● **What you have to do**:
For every line in the data below that contains "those", copy the line.

● **Material provided**:
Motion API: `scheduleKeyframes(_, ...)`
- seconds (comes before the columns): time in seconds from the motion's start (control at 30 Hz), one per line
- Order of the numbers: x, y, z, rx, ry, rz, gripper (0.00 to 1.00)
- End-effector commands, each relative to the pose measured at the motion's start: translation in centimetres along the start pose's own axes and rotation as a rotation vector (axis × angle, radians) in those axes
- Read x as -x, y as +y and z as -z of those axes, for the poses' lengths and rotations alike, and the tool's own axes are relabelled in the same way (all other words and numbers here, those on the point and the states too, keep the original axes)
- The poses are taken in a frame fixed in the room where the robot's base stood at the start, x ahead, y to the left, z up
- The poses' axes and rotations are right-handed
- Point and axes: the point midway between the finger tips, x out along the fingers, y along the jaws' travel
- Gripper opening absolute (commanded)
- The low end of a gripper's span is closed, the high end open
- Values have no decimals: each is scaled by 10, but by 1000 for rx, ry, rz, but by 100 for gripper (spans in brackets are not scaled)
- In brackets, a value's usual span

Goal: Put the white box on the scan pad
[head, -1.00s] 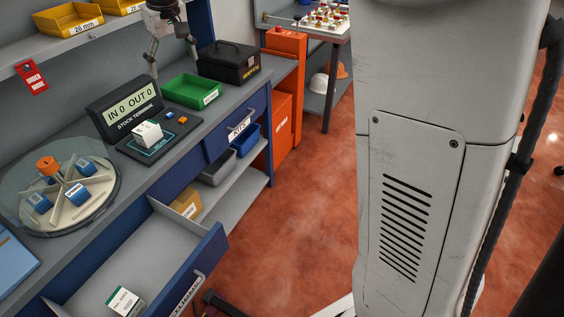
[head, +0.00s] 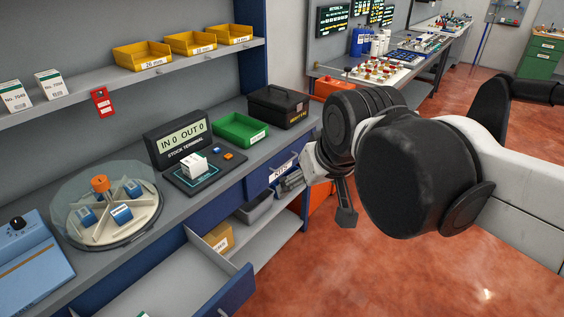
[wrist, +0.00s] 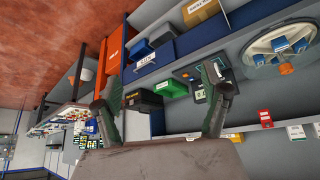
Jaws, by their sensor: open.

● **Task solution**:
- End-effector commands, each relative to the pose measured at the motion's start: translation in centimetres along the start pose's own axes and rotation as a rotation vector (axis × angle, radians) in those axes
- Read x as -x, y as +y and z as -z of those axes, for the poses' lengths and rotations alike, and the tool's own axes are relabelled in the same way (all other words and numbers here, those on the point and the states too, keep the original axes)

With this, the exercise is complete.